More than 10 years and three degrees later, Benafan has been recognized for his research on metals with memory, known in the industry as shape memory alloys. ASM International, a global organization for materials scientists and engineers, has named him a member of its 2022 Class of Fellows. This distinction is given to ASM International members who have made outstanding contributions to the field. Twenty-two fellows were elected by their colleagues this year and they will be recognized at an ASM International conference in September.

“It is a great honor to be elected to the ASM International 2022 Class of Fellows,” said Benafan. “It’s also motivation to continue my humble contributions to materials science and engineering and further expand my passion for STEAM in our society.”

For more than a decade, Benafan has contributed to the field as a materials research engineer at the NASA Glenn Research Center in Cleveland, Ohio. In this role, he leads a team of scientists and engineers in developing a novel classes of shape memory alloys for aviation and space mechanical systems. This includes aircraft control systems with morphing capabilities as well as solar panels that can unfold in space. NASA Glenn recognized his work in 2019 with the Abe Silverstein Medal, which is given to employees with outstanding research that has practical applications in the field. Over the years, Benafan has garnered more than 120 awards for his research.

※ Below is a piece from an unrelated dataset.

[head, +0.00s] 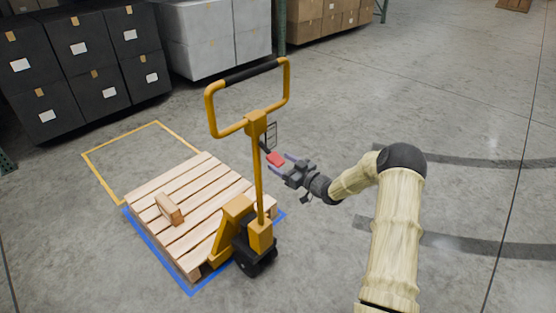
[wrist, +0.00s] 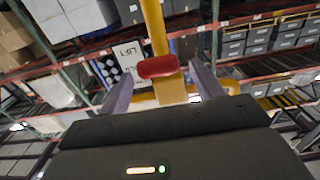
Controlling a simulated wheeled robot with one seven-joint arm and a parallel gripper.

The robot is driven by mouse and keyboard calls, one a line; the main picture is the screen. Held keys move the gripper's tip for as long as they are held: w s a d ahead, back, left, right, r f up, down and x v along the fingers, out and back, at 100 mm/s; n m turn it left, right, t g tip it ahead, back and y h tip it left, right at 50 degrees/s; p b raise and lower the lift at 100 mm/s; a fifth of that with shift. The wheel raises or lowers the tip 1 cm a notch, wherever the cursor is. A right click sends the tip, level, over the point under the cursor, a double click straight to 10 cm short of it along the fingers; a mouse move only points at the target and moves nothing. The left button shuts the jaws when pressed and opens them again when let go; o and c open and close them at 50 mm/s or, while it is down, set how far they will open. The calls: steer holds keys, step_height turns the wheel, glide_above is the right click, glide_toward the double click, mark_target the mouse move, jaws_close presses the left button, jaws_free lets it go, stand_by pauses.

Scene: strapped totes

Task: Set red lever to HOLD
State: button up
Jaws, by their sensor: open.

Benafan’s rising star is the result of a lot of hard work and effort that began in his early days as a Knight. He worked at a Disney hotel during the day to make ends meet and took classes at night. But with the support of UCF faculty and staff, he was able to complete his undergraduate degree.

“UCF programs and staff gave me some level of flexibility and cooperative understanding to pursue my education while still making ends meet,” he said. “To my fortune, I found the level of education at UCF to be splendid, from the professors to the quality of the labs.”

His experience and his newfound interest in shape memory alloys led him to continue his graduate education at UCF. His advice for current engineering students is to start planning for a career now. Ask professors for advice, and seek opportunities that can give experience and insight into potential career paths.

“Apply for internships to get some field experience and probe the path. Join a research group and see what goes on in the labs,” Benafan said. “Most importantly, follow your passion and not someone else’s path.